• **Excerpted records**:
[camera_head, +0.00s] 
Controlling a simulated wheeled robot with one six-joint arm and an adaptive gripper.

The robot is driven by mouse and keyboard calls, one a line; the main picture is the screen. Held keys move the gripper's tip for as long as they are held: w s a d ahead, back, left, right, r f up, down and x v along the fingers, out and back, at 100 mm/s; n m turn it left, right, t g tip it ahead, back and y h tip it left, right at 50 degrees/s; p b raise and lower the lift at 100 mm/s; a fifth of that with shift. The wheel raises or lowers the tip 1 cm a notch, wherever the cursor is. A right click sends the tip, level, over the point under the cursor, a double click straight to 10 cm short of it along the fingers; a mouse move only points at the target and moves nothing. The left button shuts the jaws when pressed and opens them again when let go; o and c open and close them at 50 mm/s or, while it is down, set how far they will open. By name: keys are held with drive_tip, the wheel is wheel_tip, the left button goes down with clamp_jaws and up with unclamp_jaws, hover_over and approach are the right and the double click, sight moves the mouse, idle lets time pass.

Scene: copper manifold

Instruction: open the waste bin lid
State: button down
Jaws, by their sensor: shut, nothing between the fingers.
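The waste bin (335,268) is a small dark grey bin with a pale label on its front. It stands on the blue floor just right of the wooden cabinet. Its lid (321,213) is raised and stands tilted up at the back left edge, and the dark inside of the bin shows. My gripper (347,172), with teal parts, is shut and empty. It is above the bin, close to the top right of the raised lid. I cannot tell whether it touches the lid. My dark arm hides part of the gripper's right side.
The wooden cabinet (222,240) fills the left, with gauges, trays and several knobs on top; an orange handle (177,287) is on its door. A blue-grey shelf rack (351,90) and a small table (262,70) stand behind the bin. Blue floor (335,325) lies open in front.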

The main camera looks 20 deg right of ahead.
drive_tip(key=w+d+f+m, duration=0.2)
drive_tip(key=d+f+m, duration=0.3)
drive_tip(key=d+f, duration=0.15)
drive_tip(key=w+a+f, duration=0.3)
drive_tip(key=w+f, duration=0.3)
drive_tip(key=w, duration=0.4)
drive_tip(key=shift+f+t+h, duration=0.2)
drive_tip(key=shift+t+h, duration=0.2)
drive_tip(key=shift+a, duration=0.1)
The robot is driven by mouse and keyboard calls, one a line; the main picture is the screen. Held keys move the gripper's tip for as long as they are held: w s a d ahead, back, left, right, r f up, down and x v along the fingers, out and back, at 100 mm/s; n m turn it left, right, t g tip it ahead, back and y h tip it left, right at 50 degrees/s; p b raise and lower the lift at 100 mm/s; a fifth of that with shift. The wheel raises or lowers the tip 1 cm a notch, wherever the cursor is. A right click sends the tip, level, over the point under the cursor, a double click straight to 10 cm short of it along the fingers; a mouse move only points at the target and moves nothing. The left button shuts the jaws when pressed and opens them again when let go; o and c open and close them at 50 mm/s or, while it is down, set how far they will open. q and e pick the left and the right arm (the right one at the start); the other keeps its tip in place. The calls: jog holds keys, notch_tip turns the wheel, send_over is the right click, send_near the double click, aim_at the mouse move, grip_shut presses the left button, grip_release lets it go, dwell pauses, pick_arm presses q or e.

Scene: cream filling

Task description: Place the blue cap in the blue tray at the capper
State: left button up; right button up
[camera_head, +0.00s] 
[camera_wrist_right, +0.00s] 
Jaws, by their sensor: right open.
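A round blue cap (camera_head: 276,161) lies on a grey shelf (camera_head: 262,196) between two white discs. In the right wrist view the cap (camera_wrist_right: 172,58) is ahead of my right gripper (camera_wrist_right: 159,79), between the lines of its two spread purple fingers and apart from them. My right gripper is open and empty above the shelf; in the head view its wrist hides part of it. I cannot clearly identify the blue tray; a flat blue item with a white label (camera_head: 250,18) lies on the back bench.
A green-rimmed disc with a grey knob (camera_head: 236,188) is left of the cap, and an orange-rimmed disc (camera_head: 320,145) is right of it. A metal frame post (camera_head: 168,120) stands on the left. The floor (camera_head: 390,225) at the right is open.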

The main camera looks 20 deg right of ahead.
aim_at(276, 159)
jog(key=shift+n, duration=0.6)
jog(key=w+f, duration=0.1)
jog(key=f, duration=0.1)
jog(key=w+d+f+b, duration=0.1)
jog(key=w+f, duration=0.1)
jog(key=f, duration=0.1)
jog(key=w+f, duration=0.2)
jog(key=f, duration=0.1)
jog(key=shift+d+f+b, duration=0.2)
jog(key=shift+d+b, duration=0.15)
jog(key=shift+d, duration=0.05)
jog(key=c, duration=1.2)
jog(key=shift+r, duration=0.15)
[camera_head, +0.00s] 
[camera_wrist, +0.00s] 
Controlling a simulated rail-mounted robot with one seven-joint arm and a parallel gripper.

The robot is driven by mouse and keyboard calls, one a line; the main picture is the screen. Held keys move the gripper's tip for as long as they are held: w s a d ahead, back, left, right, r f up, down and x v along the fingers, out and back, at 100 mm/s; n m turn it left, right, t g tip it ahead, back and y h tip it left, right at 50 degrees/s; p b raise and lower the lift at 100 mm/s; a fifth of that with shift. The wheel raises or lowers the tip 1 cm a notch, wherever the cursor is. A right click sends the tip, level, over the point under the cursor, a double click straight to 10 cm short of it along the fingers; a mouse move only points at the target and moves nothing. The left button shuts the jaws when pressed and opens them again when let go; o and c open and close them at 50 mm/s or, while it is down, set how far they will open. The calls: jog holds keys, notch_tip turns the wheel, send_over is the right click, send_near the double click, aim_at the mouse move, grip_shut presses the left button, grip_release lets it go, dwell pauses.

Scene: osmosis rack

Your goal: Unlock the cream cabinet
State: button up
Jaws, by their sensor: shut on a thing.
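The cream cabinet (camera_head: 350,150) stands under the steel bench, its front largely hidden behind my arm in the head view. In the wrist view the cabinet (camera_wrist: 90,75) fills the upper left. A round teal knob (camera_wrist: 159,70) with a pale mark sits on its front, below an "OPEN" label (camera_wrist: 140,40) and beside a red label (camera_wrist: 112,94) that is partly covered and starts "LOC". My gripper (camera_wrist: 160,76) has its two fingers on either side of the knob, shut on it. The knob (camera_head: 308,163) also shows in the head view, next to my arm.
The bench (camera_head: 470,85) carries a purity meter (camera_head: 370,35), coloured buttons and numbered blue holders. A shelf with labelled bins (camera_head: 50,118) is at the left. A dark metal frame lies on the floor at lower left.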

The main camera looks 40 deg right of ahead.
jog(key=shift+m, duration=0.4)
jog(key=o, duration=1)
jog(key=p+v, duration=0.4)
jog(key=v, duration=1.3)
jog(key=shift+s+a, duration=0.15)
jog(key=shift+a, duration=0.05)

• **Goal of the exercise**: All entries shown above should be printed again exactly.

• **Response below**:
[camera_head, +0.00s] 
Controlling a simulated wheeled robot with one six-joint arm and an adaptive gripper.

The robot is driven by mouse and keyboard calls, one a line; the main picture is the screen. Held keys move the gripper's tip for as long as they are held: w s a d ahead, back, left, right, r f up, down and x v along the fingers, out and back, at 100 mm/s; n m turn it left, right, t g tip it ahead, back and y h tip it left, right at 50 degrees/s; p b raise and lower the lift at 100 mm/s; a fifth of that with shift. The wheel raises or lowers the tip 1 cm a notch, wherever the cursor is. A right click sends the tip, level, over the point under the cursor, a double click straight to 10 cm short of it along the fingers; a mouse move only points at the target and moves nothing. The left button shuts the jaws when pressed and opens them again when let go; o and c open and close them at 50 mm/s or, while it is down, set how far they will open. By name: keys are held with drive_tip, the wheel is wheel_tip, the left button goes down with clamp_jaws and up with unclamp_jaws, hover_over and approach are the right and the double click, sight moves the mouse, idle lets time pass.

Scene: copper manifold

Instruction: open the waste bin lid
State: button down
Jaws, by their sensor: shut, nothing between the fingers.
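The waste bin (335,268) is a small dark grey bin with a pale label on its front. It stands on the blue floor just right of the wooden cabinet. Its lid (321,213) is raised and stands tilted up at the back left edge, and the dark inside of the bin shows. My gripper (347,172), with teal parts, is shut and empty. It is above the bin, close to the top right of the raised lid. I cannot tell whether it touches the lid. My dark arm hides part of the gripper's right side.
The wooden cabinet (222,240) fills the left, with gauges, trays and several knobs on top; an orange handle (177,287) is on its door. A blue-grey shelf rack (351,90) and a small table (262,70) stand behind the bin. Blue floor (335,325) lies open in front.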

The main camera looks 20 deg right of ahead.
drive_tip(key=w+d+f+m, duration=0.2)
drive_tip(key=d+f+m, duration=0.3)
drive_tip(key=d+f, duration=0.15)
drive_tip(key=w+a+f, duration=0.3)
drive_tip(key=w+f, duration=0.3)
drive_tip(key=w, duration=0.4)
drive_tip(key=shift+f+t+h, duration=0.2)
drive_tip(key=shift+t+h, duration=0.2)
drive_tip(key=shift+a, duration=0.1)
The robot is driven by mouse and keyboard calls, one a line; the main picture is the screen. Held keys move the gripper's tip for as long as they are held: w s a d ahead, back, left, right, r f up, down and x v along the fingers, out and back, at 100 mm/s; n m turn it left, right, t g tip it ahead, back and y h tip it left, right at 50 degrees/s; p b raise and lower the lift at 100 mm/s; a fifth of that with shift. The wheel raises or lowers the tip 1 cm a notch, wherever the cursor is. A right click sends the tip, level, over the point under the cursor, a double click straight to 10 cm short of it along the fingers; a mouse move only points at the target and moves nothing. The left button shuts the jaws when pressed and opens them again when let go; o and c open and close them at 50 mm/s or, while it is down, set how far they will open. q and e pick the left and the right arm (the right one at the start); the other keeps its tip in place. The calls: jog holds keys, notch_tip turns the wheel, send_over is the right click, send_near the double click, aim_at the mouse move, grip_shut presses the left button, grip_release lets it go, dwell pauses, pick_arm presses q or e.

Scene: cream filling

Task description: Place the blue cap in the blue tray at the capper
State: left button up; right button up
[camera_head, +0.00s] 
[camera_wrist_right, +0.00s] 
Jaws, by their sensor: right open.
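A round blue cap (camera_head: 276,161) lies on a grey shelf (camera_head: 262,196) between two white discs. In the right wrist view the cap (camera_wrist_right: 172,58) is ahead of my right gripper (camera_wrist_right: 159,79), between the lines of its two spread purple fingers and apart from them. My right gripper is open and empty above the shelf; in the head view its wrist hides part of it. I cannot clearly identify the blue tray; a flat blue item with a white label (camera_head: 250,18) lies on the back bench.
A green-rimmed disc with a grey knob (camera_head: 236,188) is left of the cap, and an orange-rimmed disc (camera_head: 320,145) is right of it. A metal frame post (camera_head: 168,120) stands on the left. The floor (camera_head: 390,225) at the right is open.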

The main camera looks 20 deg right of ahead.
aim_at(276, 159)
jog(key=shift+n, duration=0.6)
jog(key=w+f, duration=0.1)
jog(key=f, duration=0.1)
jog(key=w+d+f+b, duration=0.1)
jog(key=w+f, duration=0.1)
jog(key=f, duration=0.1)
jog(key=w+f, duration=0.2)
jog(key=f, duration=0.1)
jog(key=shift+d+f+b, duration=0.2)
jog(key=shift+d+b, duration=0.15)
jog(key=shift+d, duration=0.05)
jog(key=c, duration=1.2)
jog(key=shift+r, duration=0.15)
[camera_head, +0.00s] 
[camera_wrist, +0.00s] 
Controlling a simulated rail-mounted robot with one seven-joint arm and a parallel gripper.

The robot is driven by mouse and keyboard calls, one a line; the main picture is the screen. Held keys move the gripper's tip for as long as they are held: w s a d ahead, back, left, right, r f up, down and x v along the fingers, out and back, at 100 mm/s; n m turn it left, right, t g tip it ahead, back and y h tip it left, right at 50 degrees/s; p b raise and lower the lift at 100 mm/s; a fifth of that with shift. The wheel raises or lowers the tip 1 cm a notch, wherever the cursor is. A right click sends the tip, level, over the point under the cursor, a double click straight to 10 cm short of it along the fingers; a mouse move only points at the target and moves nothing. The left button shuts the jaws when pressed and opens them again when let go; o and c open and close them at 50 mm/s or, while it is down, set how far they will open. The calls: jog holds keys, notch_tip turns the wheel, send_over is the right click, send_near the double click, aim_at the mouse move, grip_shut presses the left button, grip_release lets it go, dwell pauses.

Scene: osmosis rack

Your goal: Unlock the cream cabinet
State: button up
Jaws, by their sensor: shut on a thing.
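The cream cabinet (camera_head: 350,150) stands under the steel bench, its front largely hidden behind my arm in the head view. In the wrist view the cabinet (camera_wrist: 90,75) fills the upper left. A round teal knob (camera_wrist: 159,70) with a pale mark sits on its front, below an "OPEN" label (camera_wrist: 140,40) and beside a red label (camera_wrist: 112,94) that is partly covered and starts "LOC". My gripper (camera_wrist: 160,76) has its two fingers on either side of the knob, shut on it. The knob (camera_head: 308,163) also shows in the head view, next to my arm.
The bench (camera_head: 470,85) carries a purity meter (camera_head: 370,35), coloured buttons and numbered blue holders. A shelf with labelled bins (camera_head: 50,118) is at the left. A dark metal frame lies on the floor at lower left.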

The main camera looks 40 deg right of ahead.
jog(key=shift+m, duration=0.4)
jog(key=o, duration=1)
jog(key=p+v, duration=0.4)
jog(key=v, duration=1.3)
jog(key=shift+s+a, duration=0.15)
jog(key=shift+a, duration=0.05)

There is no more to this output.